--- begin Source data ---

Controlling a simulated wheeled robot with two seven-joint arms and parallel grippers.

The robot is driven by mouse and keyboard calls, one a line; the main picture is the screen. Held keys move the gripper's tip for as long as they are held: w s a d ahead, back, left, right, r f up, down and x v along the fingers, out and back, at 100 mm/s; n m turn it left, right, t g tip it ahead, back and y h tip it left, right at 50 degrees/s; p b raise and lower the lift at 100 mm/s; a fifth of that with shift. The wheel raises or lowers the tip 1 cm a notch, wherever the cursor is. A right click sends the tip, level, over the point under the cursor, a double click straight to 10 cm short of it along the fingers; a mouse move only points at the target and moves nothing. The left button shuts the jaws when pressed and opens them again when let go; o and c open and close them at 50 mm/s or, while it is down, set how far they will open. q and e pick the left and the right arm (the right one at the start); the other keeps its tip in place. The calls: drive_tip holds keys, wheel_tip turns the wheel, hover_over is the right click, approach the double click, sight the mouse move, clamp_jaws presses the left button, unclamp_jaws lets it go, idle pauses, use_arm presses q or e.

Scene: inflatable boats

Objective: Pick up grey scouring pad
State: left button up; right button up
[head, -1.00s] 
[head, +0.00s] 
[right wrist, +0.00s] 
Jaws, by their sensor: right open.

--- end Source data ---

Written task: Please output the complete data exactly.

Final result:
Controlling a simulated wheeled robot with two seven-joint arms and parallel grippers.

The robot is driven by mouse and keyboard calls, one a line; the main picture is the screen. Held keys move the gripper's tip for as long as they are held: w s a d ahead, back, left, right, r f up, down and x v along the fingers, out and back, at 100 mm/s; n m turn it left, right, t g tip it ahead, back and y h tip it left, right at 50 degrees/s; p b raise and lower the lift at 100 mm/s; a fifth of that with shift. The wheel raises or lowers the tip 1 cm a notch, wherever the cursor is. A right click sends the tip, level, over the point under the cursor, a double click straight to 10 cm short of it along the fingers; a mouse move only points at the target and moves nothing. The left button shuts the jaws when pressed and opens them again when let go; o and c open and close them at 50 mm/s or, while it is down, set how far they will open. q and e pick the left and the right arm (the right one at the start); the other keeps its tip in place. The calls: drive_tip holds keys, wheel_tip turns the wheel, hover_over is the right click, approach the double click, sight the mouse move, clamp_jaws presses the left button, unclamp_jaws lets it go, idle pauses, use_arm presses q or e.

Scene: inflatable boats

Objective: Pick up grey scouring pad
State: left button up; right button up
[head, -1.00s] 
[head, +0.00s] 
[right wrist, +0.00s] 
Jaws, by their sensor: right open.

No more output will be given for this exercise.